Jim Jarmusch – Solo gli amanti sopravvivono

Solo gli amanti sopravvivono di Jim Jarmusch è un film che, pensandoci bene, costituisce un punto di arrivo perfettamente coerente con quanto il regista ha voluto rappresentare dagli esordi fino a quest’ultima opera, lungo l’intera sua filmografia. Infatti, nonostante la varietà delle situazioni e dei generi affrontati nei suoi film, è certo possibile individuare una linea estetica dominante, linea che il regista traccia con costanza e che scorre parallela su una serie di binari differenti, sapientemente intrecciati in un percorso estetico tra i più originali del cinema indipendente americano contemporaneo. Nel caso specifico del film di cui parliamo, sono tre le presenze ad essere rievocate ancora una volta da Jarmusch: una è la onnipresente protagonista dei suoi film, la musica; ad essa si accosta un luogo, ovvero la notte, ed una figura, quella dell’emarginato.

È in particolare da queste due ultime presenze che possiamo giustificare la premessa iniziale: perché Solo gli amanti sopravvivono si presenta, almeno in superficie, come un film di vampiri. E cos’è un vampiro, se non la creatura della notte emarginata per eccellenza? Ma lungi dal cedere alla facile quanto abusata rappresentazione del vampiro predatore e dominante della tradizione gotica, o a quello “alternativo” e improbabile diffuso da certa letteratura di consumo negli ultimi anni, Jarmusch costruisce i suoi vampiri sul modello del dandy ottocentesco, vittime più dell’ennui trasmesso loro dal deludente mondo circostante che della sete di sangue.

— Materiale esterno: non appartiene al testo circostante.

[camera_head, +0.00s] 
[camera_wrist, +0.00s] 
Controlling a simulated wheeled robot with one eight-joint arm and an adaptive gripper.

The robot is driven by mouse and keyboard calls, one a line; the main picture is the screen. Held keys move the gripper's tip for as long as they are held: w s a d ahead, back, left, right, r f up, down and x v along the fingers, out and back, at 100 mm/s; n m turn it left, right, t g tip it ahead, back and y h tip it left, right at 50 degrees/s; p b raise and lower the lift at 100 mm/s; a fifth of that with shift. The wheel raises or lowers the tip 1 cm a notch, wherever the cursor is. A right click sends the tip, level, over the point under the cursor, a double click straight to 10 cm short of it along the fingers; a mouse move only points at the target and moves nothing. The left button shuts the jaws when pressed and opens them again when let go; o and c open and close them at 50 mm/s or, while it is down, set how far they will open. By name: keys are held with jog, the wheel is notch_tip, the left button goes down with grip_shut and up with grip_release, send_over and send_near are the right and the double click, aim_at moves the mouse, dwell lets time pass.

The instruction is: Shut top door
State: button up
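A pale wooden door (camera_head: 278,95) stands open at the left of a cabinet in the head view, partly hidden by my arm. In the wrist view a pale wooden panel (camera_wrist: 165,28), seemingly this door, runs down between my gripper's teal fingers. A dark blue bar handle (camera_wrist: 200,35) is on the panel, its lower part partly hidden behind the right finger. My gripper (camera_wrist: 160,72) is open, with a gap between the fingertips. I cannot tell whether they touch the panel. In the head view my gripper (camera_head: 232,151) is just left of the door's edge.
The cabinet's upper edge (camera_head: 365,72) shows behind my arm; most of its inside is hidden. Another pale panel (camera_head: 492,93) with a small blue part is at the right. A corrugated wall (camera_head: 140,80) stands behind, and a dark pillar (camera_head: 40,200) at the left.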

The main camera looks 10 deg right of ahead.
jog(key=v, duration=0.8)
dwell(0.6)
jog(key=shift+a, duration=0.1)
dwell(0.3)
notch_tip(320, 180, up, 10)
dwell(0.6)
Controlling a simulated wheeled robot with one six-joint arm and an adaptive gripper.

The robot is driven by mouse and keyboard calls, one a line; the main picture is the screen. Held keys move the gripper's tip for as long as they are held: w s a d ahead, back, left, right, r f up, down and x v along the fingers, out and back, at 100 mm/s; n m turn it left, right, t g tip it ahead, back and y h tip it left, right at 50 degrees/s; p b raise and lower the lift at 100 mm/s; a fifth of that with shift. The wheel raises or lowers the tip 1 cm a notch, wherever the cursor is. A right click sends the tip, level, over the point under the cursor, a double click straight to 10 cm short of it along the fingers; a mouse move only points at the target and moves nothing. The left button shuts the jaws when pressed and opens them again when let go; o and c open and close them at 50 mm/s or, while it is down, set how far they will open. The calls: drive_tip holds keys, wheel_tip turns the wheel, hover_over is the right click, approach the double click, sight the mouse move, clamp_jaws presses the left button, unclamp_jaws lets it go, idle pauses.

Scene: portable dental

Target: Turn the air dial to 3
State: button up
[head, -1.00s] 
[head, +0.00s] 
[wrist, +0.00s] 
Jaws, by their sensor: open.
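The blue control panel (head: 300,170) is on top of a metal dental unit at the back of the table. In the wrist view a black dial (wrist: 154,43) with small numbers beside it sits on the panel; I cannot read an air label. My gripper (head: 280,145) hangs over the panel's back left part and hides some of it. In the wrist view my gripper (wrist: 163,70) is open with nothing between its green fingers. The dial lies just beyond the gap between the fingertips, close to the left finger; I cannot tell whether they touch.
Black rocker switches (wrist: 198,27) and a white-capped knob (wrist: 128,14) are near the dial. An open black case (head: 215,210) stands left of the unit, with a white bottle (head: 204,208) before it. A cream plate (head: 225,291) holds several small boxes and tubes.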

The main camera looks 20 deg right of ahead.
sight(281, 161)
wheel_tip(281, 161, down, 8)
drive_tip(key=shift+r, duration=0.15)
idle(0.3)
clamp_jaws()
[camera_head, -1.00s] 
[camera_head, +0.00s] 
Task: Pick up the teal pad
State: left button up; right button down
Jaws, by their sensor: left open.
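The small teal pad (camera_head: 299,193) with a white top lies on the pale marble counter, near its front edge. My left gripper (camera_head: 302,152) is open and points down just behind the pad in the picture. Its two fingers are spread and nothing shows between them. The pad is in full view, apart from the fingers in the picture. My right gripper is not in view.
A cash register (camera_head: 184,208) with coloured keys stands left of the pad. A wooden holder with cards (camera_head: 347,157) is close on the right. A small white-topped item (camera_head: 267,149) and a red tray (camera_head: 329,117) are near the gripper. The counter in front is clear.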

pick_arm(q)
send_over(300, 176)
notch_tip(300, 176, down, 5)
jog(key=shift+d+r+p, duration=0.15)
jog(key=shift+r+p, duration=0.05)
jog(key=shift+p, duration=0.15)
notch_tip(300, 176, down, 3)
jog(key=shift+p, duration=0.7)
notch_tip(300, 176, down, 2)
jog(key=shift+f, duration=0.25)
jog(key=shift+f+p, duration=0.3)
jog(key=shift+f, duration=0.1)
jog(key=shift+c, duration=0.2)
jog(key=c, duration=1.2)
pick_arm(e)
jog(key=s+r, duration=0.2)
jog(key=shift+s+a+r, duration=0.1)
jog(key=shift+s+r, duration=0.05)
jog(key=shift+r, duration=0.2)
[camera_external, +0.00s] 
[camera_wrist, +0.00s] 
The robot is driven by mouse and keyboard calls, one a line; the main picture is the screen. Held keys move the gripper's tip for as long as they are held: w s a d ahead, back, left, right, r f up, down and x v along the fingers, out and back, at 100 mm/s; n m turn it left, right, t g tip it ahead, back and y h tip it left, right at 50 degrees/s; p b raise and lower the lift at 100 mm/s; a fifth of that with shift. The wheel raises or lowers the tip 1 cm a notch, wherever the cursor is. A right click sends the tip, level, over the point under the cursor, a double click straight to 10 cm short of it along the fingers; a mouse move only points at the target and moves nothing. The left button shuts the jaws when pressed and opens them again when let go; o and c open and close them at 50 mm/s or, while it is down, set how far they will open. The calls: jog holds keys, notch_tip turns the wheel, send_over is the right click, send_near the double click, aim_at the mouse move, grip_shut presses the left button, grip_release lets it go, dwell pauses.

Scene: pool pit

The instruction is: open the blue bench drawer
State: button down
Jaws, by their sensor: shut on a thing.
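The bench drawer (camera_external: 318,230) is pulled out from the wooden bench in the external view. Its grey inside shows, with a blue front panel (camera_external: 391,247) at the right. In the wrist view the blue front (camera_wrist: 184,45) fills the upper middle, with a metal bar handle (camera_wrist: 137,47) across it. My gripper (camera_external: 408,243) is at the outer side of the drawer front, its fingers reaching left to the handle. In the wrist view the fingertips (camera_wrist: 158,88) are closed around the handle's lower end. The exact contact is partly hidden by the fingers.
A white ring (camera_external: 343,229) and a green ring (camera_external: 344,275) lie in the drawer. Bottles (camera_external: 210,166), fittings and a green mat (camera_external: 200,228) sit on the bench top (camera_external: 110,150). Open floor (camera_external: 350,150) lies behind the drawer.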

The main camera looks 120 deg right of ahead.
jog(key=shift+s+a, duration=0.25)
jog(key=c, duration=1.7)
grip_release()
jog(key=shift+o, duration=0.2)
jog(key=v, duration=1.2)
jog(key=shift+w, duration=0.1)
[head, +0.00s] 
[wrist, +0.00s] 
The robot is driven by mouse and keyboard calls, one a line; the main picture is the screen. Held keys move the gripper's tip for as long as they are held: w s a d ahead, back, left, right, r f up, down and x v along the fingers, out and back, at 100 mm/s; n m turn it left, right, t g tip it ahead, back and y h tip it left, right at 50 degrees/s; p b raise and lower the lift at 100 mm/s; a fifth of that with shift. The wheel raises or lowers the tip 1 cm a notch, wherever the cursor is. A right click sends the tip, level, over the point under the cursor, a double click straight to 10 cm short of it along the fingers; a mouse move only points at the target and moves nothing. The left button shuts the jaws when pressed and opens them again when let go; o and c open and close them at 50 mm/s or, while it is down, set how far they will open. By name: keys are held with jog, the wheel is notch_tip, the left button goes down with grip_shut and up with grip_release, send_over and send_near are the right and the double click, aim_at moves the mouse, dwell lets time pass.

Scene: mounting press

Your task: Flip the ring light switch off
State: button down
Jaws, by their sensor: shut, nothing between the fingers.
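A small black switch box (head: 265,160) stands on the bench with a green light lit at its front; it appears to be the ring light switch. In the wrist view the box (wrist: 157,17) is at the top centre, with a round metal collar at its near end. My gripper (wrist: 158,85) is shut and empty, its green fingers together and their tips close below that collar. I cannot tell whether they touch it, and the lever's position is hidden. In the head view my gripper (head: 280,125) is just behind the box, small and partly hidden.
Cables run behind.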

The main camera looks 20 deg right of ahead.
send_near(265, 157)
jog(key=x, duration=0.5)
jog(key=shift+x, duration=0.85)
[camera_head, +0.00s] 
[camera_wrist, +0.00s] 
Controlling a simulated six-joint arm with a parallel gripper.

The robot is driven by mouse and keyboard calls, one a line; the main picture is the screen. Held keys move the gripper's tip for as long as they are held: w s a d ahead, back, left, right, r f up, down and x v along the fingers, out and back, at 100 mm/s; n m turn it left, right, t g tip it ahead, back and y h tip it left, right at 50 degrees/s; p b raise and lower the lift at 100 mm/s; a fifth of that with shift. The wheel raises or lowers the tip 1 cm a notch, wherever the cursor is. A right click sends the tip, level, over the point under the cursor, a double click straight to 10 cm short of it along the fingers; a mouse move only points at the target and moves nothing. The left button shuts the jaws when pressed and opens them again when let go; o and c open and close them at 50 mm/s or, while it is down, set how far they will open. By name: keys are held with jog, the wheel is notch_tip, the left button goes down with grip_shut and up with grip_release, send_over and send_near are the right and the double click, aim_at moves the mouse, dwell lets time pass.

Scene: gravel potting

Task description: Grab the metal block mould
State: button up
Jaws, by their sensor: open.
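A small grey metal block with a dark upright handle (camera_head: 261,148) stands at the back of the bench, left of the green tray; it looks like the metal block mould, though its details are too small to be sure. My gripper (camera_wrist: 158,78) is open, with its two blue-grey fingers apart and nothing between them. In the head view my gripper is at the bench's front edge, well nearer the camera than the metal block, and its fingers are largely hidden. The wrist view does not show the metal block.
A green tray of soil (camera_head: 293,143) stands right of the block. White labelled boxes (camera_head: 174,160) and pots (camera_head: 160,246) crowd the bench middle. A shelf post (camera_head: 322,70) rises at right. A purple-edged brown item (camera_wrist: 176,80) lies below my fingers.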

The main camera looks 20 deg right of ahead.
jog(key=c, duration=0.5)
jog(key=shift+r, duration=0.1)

Riflettono perfettamente questa descrizione Adam (Tom Hiddleston) e Eve (Tilda Swinton), gli amanti del titolo, creature immortali che hanno mantenuto saldo il loro amore nel corso di molti secoli, nonostante si siano ritrovati nel nuovo millennio a vivere distanziati e assumendo stili di vita diversi: lui abita in un appartamento dismesso di Detroit e passa le notti a comporre musica funebre sperimentale (che però si rifiuta di rilasciare nell’ambiente underground, a causa del disprezzo che prova nei confronti degli ascoltatori umani), investendo gran parte del proprio denaro nell’acquisto di strumenti musicali rari; lei d’altro canto vive nell’esotica atmosfera marocchina di Tangeri, trascorrendo il tempo leggendo i grandi capolavori della letteratura di ogni epoca e discorrendo con un altro vampiro, l’anziano Christopher Marlowe (John Hurt).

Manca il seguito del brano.